The Sun, as you may know, is a giant blazing ball of nuclear fusion. It’s not the sort of thing you’d want to poke. But NASA scientists did just that, using the Parker Solar Probe to touch the Sun’s corona, making direct contact with the star’s plasma and atmosphere.
NASA’s been trying to do this for a while. Previously, the Parker Solar Probe set records for being the fastest spacecraft and the spacecraft to make the closest approach of the Sun. Now, the latter record has been outdone. The team’s results were published this week in Physical Review Letters.
“It is hard to overstate the significance of both the event and the observations made by Parker Solar Probe,” said Gary Zank, a co-investigator of the probe’s Solar Wind Electrons Alphas and Protons (SWEAP) Instrument, in an American Physical Society release. “For over 50 years, since the dawn of the space age, the heliospheric community has grappled with the unanswered problem of how the solar corona is heated to well over a million degrees to drive the solar wind.”
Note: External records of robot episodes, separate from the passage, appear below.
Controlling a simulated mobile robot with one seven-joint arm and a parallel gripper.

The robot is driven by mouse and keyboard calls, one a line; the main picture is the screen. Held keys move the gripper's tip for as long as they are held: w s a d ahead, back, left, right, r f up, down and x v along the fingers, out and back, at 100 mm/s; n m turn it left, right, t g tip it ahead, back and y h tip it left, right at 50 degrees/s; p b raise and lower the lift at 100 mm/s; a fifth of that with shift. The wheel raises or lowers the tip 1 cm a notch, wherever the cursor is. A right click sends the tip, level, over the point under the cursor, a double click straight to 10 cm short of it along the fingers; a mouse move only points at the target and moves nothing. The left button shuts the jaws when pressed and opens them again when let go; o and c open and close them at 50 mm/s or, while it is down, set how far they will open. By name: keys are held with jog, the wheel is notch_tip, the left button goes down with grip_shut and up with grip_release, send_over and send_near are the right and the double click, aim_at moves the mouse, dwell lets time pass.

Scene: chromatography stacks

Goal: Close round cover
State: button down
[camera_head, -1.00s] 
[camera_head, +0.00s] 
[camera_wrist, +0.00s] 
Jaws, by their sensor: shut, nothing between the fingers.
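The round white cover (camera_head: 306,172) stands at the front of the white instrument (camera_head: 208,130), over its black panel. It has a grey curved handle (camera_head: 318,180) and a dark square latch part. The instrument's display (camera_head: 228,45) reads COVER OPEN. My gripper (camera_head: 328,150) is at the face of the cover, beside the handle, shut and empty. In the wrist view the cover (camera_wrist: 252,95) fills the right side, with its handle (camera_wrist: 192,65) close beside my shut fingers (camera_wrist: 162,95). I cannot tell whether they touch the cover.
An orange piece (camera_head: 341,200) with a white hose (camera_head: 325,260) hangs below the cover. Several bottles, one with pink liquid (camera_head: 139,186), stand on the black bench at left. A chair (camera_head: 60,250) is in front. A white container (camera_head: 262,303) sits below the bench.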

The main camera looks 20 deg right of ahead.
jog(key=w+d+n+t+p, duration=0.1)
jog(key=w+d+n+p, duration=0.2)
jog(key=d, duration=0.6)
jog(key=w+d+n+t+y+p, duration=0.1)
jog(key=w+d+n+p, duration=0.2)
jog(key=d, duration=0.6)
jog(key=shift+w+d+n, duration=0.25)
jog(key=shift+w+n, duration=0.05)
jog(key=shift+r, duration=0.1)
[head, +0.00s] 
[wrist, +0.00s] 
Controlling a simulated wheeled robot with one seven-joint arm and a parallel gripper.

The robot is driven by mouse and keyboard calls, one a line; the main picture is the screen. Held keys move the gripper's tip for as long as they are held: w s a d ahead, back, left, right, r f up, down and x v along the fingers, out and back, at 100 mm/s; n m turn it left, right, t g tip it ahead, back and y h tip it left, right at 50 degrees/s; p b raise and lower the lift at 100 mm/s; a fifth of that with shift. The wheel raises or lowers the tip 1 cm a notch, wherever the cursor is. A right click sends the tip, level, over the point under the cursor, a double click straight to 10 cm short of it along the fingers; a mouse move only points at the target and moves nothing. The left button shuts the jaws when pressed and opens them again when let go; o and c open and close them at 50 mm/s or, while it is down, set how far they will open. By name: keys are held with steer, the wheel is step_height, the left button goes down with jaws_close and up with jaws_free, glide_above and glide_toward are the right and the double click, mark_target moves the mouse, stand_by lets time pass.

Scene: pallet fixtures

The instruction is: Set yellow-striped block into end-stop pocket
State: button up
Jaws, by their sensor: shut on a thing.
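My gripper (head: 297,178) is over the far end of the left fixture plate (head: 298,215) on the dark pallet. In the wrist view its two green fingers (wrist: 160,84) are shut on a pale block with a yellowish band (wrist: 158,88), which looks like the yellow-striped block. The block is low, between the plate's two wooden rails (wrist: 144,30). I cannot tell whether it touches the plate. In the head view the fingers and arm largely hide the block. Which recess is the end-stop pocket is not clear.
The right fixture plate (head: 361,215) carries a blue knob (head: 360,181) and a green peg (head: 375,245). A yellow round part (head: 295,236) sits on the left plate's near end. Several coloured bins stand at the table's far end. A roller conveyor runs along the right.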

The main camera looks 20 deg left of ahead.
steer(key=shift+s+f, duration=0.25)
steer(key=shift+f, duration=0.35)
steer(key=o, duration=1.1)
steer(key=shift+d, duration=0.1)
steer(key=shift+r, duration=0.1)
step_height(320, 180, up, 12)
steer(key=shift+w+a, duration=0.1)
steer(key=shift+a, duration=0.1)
This ongoing mission to “touch the Sun” is a great way of better understanding heliophysics—how our star behaves. Since the Sun is the closest star to us, it’s also the only nearby proxy for understanding other stars in the universe. Mysteries around differences in temperature throughout the star and how the Sun’s corona produces the solar wind made NASA decide to launch a probe into the star itself. Of course, Parker had to be armed with major defenses against the Sun’s extreme heat and radiation.
While in the Sun’s corona, the probe sampled particles and the strong magnetic fields that abound there. The magnetic fields on the Sun are probably responsible for its “campfires,” which are large arced flares that happen on the star’s surface. The corona is hundreds of times hotter than the Sun’s surface, and scientists hope that the probe’s—erm, probing—will help reveal why.
The probe’s sojourn into solar atmosphere actually happened in late April, when Parker made its eighth close approach of the star. Justin Kasper, an astrophysicist at the University of Michigan and the study’s lead author, told the AP that when the probe went into the Sun’s corona, it stayed there for about five hours, speeding through the piping hot plasma at 62 miles per second. The probe also entered the corona during its ninth approach, which happened in August. According to a NASA release, that entry allowed the probe to image coronal streamers, which are structures of solar material that look like superheated threads.
From here on out, every close approach of the Sun will require the probe to travel through the corona, picking up more data on the way. Parker will continue to poke in and out of the Sun until its final orbit in 2025.